Harvard Endowment Invests $12.65 Million in Blockstack

Harvard’s endowment fund has reportedly invested as much as $12.65 million in Blockstack.

The NY-based blockchain toolmaker applied with the SEC to raise $50 million. The application filed to the regulator mentioned the names of Blockstack advisory members, including one of the newly appointed managing directors for the Harvard Management Company, Charlie Savaria.

Per the document, Savaria and six other advisory members bought an aggregate of 95,833,333 Stack tokens (STX). The STX rate was $0.0132 at the time of sale. Meaning, Blockstack attracted $12.65 million from its advisory board through the token sale.

Morgan Creek Capital co-founder Anthony Pompliano said Savaria could have at least invested $5 million in the blockchain venture.

Blockstack is creating a privacy-focused internet that harnesses the blockchain’s underlying features. The startup presently has 80 applications that do everything like offering subscription-based content services and managing work documents.

Blockstack previously raised $50 million in a venture investment round from Naval Ravikant, Lux Capital, Y Combinator, Union Square Ventures, etc.

In 2018, Harvard injected capital into two crypto funds. The outlook showed the university was slowly raising its stakes in the blockchain sector despite skepticism. Last December, for example, First Round Capital surveyed 529 startup founders. It discovered that 87% of the respondents don’t think blockchain will succeed.

“Projects based on the elimination of trust have failed to capture customers’ interest because trust is [actually] so damn valuable,” True Link co-founder and chief executive Kai Stinchcombe said.

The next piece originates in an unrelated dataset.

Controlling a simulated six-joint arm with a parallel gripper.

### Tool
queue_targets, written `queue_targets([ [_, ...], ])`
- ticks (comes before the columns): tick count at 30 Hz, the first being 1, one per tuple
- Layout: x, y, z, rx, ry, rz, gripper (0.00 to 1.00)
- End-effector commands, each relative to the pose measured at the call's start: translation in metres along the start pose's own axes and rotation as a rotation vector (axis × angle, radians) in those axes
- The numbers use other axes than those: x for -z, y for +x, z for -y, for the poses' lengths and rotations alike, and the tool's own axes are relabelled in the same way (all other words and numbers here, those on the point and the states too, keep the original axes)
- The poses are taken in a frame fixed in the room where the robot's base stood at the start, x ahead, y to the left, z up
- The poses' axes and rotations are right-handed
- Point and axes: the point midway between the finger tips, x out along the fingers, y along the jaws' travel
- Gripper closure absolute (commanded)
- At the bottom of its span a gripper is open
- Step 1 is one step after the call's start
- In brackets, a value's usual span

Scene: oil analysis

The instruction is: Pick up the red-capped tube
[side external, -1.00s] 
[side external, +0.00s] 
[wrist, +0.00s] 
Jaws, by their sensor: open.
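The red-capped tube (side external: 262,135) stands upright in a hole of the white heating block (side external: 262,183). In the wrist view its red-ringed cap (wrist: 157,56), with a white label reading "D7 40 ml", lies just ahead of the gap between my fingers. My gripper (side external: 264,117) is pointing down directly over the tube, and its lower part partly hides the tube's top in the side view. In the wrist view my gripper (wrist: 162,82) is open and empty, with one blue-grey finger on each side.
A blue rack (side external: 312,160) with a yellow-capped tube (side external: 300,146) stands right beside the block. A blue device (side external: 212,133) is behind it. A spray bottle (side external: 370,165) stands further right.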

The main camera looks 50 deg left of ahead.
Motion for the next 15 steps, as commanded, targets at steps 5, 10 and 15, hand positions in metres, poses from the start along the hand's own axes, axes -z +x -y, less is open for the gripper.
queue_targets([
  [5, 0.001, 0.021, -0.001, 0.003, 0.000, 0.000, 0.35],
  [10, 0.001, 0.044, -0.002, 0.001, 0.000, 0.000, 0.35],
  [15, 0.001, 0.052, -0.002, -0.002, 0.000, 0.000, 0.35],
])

US-based economist Nouriel Roubini claimed that the recordkeeping ledger of blockchain was no better than MS Excel sheets.

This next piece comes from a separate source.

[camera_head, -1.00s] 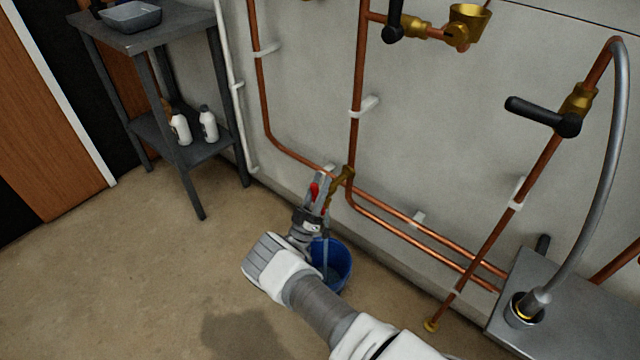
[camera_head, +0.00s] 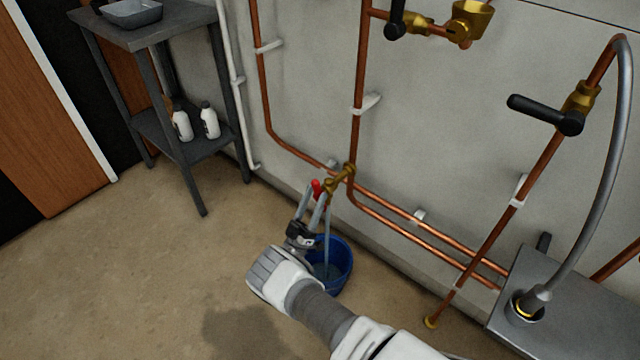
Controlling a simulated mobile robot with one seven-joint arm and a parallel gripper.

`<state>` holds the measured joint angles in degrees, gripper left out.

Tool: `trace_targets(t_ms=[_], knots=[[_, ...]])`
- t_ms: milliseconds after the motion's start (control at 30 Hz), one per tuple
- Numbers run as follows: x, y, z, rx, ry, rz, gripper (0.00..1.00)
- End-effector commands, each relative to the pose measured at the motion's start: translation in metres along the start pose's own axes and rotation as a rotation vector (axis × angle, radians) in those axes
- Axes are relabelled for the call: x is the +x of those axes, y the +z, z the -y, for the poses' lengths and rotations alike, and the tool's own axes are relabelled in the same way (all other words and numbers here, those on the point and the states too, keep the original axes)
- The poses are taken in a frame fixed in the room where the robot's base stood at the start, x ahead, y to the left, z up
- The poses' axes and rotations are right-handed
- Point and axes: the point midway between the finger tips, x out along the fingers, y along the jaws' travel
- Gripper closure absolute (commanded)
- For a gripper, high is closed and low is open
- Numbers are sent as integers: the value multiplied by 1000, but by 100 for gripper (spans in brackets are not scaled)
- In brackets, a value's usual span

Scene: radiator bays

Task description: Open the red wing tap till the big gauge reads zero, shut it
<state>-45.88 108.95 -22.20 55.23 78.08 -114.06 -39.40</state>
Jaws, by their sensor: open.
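The red wing tap (camera_head: 317,187) sits on a brass fitting (camera_head: 341,178) low on the wall, at the foot of a copper pipe. Only a small part of its red handle shows. A pale stream of water (camera_head: 327,240) runs down from the tap into a blue bucket (camera_head: 340,284) on the floor. My gripper (camera_head: 314,199) is open, its two fingers pointing up at the tap, with the red handle near their tips. I cannot tell whether they touch it. My gripper and wrist cover the bucket's left side. The big gauge is not in view.
Copper pipes (camera_head: 420,241) run along the wall close behind the tap. A black lever valve (camera_head: 545,114) and a grey metal box (camera_head: 575,305) with a hose are at the right. A dark shelf table (camera_head: 190,150) stands left. The floor between is clear.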

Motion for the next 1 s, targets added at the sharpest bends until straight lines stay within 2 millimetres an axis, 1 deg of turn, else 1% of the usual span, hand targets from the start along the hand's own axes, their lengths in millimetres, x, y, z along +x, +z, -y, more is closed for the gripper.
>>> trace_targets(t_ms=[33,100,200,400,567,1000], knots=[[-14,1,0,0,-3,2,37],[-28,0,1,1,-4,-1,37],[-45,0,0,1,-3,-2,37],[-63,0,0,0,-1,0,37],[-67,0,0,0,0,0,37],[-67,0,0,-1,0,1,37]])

Nevertheless, the world continues to understand the technology’s trend, giant tech companies like Intel and IBM releasing projects in the space. Banks such as JP Morgan also introduced their services powered by a similar technology—although closed-source.

Harvard’s alleged investment indicated that investors were starting to look beyond criticism and take advantage of the blockchain frenzy.

The startup’s crowdfunding holds no promises to the most dominant asset within the crypto world. It is a straightforward fundraiser focusing on generating capital to enable a startup to develop its products and distribute earnings among stakeholders—those with proof-of-ownership of STX tokens.